* Exercise details
Keep pictures out. Copy exactly the lines from the one containing "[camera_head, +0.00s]" to the one containing "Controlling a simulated", endpoints included.

======== Supplied material

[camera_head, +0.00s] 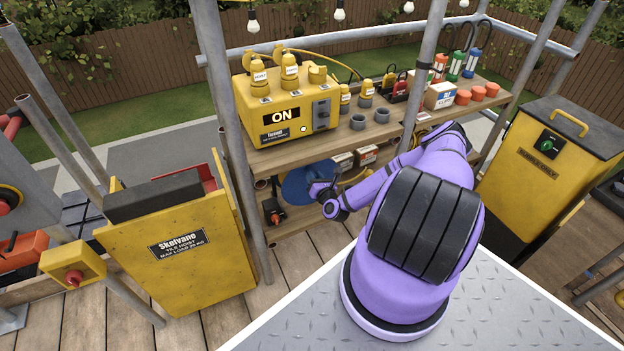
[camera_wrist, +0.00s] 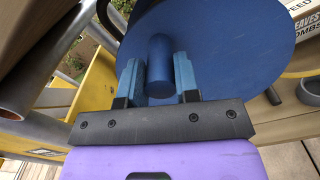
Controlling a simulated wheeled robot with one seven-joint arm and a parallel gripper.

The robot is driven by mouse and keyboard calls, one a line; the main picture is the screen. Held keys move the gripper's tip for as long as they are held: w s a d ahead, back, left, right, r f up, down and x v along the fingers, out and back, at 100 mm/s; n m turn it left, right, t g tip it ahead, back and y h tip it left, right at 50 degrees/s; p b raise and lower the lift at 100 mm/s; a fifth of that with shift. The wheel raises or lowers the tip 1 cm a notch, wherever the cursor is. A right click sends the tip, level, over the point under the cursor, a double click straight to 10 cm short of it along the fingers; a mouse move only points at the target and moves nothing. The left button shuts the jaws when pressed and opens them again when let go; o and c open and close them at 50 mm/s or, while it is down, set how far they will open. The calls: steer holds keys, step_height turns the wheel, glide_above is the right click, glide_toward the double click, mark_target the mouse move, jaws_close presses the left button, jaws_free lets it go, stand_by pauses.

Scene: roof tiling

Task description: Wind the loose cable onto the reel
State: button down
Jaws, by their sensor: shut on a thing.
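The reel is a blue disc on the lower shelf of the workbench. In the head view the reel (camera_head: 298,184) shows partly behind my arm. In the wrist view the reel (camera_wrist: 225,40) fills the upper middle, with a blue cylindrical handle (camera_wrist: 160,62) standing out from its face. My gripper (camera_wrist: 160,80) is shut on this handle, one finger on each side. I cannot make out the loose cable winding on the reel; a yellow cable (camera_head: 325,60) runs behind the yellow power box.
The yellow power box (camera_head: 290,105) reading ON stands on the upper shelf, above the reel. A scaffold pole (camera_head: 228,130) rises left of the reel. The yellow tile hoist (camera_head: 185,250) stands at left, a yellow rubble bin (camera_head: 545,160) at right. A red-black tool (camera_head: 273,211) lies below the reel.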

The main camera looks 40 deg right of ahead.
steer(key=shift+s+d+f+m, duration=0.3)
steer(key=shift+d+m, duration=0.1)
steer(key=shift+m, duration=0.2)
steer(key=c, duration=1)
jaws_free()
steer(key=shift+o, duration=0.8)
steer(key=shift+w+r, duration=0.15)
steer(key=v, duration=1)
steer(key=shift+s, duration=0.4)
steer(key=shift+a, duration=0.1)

================
======== Supplied material

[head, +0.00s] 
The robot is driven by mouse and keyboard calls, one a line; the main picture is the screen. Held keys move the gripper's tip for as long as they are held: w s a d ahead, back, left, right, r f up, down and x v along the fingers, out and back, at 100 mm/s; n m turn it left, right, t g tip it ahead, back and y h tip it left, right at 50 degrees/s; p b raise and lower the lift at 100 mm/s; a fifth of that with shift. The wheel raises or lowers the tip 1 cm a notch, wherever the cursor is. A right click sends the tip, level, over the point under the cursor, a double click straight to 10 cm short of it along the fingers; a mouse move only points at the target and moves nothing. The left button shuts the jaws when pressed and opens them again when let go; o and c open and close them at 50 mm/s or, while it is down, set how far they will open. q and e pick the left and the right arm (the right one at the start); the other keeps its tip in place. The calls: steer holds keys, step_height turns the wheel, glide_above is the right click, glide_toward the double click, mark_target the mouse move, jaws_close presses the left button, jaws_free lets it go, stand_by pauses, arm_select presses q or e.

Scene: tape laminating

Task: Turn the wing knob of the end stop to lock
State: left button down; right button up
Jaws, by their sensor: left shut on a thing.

================

* Task output
[camera_head, +0.00s] 
[camera_wrist, +0.00s] 
Controlling a simulated wheeled robot with one seven-joint arm and a parallel gripper.

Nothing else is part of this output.